The vendor company was formed by the consolidation of two previously existing corporations. In the certificate of consolidation provision was made for the issuance of preferred stock in two classes, the first, amounting to $700,000.00, to be known as "Prior Lien Preferred Stock," and the second, amounting to $11,616,774.00, to be known as "Preferred Stock." To the preferred stock of each class a perpetual annual dividend of six per centum was guaranteed "out of the profits of the company." It was provided that the holders of preferred stock of both classes should have "all the incidents, rights, privileges, immunities and liabilities to which the capital stock of said corporation, or the holders thereof, may be entitled or subject," and that this stock "shall be and constitute a lien on the franchises and property of said corporation, and shall have priority over any subsequently created mortgage or other encumbrance"; but it was made "subject and subordinate" to any mortgages or other liens already existing upon the properties of the consolidating companies.
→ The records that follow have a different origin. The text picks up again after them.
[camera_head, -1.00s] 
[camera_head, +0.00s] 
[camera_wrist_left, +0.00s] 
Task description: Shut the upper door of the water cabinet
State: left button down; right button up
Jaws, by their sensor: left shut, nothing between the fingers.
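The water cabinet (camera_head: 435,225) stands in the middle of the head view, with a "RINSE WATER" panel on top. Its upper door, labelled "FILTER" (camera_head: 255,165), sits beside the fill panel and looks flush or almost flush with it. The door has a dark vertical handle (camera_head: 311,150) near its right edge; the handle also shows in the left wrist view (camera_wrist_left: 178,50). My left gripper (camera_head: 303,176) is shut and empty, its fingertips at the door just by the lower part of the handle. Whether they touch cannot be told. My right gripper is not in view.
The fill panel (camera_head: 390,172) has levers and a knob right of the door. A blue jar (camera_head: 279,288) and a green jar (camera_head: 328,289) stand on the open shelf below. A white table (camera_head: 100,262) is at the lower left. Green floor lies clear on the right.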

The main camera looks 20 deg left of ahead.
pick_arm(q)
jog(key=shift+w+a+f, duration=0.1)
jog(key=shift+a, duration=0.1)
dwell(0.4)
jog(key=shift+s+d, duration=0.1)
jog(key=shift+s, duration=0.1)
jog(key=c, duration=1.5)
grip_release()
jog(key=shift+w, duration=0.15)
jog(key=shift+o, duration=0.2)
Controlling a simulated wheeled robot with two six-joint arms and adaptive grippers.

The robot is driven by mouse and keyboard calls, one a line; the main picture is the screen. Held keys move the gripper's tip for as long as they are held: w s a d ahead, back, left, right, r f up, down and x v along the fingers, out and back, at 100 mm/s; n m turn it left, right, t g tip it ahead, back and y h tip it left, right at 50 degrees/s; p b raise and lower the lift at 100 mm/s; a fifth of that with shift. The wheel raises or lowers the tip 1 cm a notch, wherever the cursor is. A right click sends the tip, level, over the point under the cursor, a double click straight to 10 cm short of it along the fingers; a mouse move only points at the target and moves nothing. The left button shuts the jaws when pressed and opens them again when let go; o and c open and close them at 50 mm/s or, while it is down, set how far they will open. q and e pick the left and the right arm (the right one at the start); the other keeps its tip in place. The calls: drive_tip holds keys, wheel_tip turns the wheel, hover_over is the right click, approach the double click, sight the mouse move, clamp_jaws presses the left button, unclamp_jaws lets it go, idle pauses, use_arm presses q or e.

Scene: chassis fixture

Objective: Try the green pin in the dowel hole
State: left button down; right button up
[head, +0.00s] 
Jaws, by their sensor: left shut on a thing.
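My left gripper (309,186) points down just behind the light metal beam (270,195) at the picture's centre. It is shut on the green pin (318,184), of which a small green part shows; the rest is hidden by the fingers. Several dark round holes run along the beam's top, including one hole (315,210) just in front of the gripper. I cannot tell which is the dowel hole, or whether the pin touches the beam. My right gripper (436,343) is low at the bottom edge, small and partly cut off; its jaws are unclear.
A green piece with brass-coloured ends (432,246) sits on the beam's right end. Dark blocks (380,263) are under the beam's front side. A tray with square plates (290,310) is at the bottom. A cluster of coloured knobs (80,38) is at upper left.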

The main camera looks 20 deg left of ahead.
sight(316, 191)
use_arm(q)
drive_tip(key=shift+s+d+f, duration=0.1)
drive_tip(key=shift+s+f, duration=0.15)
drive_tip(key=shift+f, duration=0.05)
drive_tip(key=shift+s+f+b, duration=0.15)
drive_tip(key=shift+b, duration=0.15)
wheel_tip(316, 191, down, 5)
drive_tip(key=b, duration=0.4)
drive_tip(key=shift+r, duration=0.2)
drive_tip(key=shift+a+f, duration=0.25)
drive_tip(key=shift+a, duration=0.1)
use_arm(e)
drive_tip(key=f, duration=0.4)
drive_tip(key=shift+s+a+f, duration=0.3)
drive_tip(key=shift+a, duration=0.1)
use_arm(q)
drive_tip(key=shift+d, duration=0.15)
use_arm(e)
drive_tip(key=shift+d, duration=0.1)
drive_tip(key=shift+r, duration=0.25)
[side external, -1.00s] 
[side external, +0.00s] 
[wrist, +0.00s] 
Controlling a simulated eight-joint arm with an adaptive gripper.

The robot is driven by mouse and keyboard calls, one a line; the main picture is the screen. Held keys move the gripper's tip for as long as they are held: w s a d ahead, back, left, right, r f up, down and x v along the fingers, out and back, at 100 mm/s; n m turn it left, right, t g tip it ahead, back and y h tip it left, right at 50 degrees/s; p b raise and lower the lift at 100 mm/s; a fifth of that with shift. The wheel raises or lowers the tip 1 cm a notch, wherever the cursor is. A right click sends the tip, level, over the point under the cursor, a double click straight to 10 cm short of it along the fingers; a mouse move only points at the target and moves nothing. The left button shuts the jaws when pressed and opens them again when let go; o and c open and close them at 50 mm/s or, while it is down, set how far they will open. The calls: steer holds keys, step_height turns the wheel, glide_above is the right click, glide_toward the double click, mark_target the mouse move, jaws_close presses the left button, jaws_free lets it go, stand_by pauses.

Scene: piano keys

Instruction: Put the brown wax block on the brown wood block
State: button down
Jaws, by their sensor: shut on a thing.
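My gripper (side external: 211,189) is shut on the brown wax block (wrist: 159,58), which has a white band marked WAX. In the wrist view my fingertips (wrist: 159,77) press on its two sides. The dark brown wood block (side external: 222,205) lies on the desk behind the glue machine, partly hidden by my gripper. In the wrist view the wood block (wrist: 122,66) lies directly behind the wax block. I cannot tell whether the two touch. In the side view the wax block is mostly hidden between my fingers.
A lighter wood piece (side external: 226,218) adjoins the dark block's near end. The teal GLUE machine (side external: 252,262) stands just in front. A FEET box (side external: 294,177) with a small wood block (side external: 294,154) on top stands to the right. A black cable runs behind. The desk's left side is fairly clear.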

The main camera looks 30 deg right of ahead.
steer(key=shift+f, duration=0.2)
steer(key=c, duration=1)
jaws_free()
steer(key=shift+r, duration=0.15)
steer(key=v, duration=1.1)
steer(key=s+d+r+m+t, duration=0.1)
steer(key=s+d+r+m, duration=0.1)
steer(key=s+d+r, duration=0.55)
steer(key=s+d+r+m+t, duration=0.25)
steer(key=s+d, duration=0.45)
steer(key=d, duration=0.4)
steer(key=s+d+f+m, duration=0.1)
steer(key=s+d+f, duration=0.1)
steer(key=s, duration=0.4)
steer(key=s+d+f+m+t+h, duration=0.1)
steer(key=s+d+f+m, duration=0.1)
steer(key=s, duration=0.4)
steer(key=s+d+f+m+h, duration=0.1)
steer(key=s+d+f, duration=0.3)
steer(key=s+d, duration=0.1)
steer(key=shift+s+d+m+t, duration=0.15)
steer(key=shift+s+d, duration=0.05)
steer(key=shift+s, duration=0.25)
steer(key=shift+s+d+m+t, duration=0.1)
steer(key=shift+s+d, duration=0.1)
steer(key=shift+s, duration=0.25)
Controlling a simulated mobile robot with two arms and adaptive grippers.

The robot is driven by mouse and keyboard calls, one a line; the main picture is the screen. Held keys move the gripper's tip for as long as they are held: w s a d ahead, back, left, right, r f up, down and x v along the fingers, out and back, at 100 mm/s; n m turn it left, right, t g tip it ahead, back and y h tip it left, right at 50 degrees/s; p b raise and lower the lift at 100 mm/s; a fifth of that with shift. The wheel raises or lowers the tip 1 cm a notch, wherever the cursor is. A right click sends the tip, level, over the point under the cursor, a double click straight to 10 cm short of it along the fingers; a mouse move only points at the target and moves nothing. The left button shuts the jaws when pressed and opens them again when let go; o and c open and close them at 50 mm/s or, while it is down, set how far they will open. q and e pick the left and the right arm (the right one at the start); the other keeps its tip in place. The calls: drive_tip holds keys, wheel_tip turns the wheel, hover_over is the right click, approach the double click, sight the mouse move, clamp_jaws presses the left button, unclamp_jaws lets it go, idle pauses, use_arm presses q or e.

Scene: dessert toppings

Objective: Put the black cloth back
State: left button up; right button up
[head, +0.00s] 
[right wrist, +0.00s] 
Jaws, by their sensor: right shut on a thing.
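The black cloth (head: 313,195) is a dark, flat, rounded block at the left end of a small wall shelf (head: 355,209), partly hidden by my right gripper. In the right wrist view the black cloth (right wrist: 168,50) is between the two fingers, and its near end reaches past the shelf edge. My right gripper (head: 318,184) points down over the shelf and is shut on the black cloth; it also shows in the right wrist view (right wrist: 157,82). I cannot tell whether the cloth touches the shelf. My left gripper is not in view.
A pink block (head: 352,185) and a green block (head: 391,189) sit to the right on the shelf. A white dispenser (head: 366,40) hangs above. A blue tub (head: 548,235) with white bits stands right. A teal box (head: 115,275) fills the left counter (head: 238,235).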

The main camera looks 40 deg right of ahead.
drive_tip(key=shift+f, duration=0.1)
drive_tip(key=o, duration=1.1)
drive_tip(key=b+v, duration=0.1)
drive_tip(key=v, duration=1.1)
The prior lien preferred stock was given priority as to dividends and liens over the other class of preferred stock. Provision was made for the redemption of the stock at any dividend period, after notice, at $105.00 per share for the prior lien preferred and $120.00 per share for the preferred, the par value being $100.00. There are at present outstanding issues of the capital stock of the company as follows: Prior lien preferred, $700,000.00; preferred, $6,360,054.00, and common, $6,300,034.00.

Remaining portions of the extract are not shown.